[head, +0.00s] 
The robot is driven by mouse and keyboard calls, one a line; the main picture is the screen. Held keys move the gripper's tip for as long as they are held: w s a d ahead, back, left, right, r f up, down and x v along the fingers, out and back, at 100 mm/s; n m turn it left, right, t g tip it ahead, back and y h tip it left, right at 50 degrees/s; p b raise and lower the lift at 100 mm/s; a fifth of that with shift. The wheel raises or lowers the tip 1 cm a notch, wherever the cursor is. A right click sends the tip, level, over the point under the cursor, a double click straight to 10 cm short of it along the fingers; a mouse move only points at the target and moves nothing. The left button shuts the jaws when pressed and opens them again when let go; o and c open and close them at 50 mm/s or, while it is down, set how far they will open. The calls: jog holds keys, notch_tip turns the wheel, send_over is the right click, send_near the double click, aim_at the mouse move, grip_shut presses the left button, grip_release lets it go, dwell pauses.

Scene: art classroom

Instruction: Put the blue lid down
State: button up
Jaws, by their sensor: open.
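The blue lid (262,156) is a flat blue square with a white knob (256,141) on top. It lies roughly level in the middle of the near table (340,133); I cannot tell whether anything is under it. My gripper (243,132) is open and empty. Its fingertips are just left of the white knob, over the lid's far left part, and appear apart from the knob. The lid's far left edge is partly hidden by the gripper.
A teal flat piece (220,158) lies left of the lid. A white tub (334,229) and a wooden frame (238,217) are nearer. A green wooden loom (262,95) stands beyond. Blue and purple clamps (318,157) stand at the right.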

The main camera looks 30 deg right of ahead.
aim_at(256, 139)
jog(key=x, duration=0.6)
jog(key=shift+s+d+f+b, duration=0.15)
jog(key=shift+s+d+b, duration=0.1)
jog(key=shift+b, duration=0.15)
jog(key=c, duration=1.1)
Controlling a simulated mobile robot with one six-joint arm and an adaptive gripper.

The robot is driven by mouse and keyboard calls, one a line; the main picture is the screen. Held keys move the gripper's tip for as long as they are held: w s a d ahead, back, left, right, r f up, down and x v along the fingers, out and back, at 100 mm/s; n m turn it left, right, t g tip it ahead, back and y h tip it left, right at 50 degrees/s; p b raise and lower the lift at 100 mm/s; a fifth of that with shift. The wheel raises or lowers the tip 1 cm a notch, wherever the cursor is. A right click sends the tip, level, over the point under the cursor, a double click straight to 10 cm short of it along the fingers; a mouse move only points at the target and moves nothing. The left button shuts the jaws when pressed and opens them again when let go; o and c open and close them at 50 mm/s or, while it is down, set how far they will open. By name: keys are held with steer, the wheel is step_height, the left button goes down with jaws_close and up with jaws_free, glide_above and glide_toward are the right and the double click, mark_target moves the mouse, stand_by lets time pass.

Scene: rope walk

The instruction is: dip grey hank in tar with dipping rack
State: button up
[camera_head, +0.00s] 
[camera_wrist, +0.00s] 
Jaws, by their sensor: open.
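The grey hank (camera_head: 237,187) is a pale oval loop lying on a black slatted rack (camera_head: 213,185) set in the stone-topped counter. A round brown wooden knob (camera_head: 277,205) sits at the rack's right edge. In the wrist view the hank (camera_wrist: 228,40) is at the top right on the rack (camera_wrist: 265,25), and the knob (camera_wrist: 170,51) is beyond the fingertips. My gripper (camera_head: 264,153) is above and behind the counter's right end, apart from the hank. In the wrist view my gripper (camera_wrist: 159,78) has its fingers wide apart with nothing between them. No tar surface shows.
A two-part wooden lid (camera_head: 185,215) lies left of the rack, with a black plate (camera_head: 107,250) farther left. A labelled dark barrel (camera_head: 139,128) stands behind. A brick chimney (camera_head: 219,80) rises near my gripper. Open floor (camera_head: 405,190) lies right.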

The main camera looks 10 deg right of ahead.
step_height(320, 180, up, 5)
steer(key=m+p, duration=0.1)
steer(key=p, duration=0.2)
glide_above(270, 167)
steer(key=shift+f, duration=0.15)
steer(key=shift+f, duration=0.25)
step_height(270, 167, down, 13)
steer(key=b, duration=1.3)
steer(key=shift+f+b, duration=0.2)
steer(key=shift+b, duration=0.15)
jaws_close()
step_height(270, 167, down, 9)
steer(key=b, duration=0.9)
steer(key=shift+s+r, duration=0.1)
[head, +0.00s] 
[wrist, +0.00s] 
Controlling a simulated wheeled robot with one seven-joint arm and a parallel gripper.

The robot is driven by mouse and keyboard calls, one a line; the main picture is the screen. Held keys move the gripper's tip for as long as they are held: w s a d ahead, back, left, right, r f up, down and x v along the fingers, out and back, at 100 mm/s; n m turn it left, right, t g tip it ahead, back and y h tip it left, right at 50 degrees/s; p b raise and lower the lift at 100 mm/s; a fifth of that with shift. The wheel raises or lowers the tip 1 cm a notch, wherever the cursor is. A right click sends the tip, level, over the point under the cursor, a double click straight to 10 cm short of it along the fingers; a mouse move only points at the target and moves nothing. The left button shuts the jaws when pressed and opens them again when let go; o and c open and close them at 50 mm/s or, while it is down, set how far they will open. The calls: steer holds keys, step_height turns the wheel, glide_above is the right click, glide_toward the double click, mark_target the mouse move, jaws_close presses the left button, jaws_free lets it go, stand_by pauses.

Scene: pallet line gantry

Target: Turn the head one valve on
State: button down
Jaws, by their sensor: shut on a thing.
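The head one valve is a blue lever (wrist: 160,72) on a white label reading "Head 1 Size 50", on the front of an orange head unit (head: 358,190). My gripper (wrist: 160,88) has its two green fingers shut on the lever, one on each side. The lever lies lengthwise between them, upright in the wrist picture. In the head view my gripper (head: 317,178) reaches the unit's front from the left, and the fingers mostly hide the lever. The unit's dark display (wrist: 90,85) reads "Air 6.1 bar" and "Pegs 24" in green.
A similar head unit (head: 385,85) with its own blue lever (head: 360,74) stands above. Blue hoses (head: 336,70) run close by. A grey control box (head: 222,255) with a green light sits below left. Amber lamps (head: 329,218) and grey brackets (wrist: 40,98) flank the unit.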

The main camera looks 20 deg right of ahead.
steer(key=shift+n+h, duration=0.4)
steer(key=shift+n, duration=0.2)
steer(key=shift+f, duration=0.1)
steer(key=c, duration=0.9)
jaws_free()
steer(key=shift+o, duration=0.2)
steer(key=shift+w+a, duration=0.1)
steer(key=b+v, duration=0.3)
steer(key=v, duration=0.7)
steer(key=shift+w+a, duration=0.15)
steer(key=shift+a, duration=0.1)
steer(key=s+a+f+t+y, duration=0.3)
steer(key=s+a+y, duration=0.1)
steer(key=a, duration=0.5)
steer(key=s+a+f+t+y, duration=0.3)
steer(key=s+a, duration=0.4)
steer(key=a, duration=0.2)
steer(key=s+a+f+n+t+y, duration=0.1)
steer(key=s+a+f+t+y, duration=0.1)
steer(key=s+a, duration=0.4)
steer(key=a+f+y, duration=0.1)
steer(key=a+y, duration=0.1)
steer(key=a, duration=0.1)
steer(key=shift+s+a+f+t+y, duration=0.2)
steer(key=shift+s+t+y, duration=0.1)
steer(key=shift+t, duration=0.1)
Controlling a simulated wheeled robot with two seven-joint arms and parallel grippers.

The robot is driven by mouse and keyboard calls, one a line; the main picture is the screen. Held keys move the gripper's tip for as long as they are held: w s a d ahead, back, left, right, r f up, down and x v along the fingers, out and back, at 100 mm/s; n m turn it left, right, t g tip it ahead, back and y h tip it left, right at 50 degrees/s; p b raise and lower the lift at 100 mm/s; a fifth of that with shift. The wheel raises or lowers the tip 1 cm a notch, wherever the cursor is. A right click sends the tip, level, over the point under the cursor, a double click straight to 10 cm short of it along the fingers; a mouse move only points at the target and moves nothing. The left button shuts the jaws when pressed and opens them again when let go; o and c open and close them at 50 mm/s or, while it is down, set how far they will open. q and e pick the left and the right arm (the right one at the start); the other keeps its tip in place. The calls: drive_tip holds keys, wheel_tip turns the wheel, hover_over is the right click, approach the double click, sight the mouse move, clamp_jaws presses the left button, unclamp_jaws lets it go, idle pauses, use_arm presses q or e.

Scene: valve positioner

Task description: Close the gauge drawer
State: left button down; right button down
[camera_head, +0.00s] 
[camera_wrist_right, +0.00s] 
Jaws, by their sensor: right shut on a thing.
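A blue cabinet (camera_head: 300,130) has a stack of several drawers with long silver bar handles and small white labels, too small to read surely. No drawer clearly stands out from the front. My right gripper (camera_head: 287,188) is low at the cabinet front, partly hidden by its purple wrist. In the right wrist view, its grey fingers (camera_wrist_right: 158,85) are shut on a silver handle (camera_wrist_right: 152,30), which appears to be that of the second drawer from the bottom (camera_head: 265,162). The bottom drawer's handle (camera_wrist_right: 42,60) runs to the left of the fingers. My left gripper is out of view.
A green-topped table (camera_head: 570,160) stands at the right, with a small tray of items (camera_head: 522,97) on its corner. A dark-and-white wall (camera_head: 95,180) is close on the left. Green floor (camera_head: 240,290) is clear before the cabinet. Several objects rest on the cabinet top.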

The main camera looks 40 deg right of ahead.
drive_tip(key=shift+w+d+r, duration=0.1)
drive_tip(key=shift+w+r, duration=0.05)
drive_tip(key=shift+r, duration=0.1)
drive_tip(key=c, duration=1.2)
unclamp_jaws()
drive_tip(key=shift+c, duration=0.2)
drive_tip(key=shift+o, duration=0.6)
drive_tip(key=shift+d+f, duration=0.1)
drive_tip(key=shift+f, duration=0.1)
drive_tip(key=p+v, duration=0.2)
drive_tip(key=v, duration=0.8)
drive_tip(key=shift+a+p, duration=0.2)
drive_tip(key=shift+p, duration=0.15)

# # # # # # #

*YOUR TASK*: Report all lines of the data that include the word "seven".

*FINISHED ANSWER*:
Controlling a simulated wheeled robot with one seven-joint arm and a parallel gripper.
Controlling a simulated wheeled robot with two seven-joint arms and parallel grippers.

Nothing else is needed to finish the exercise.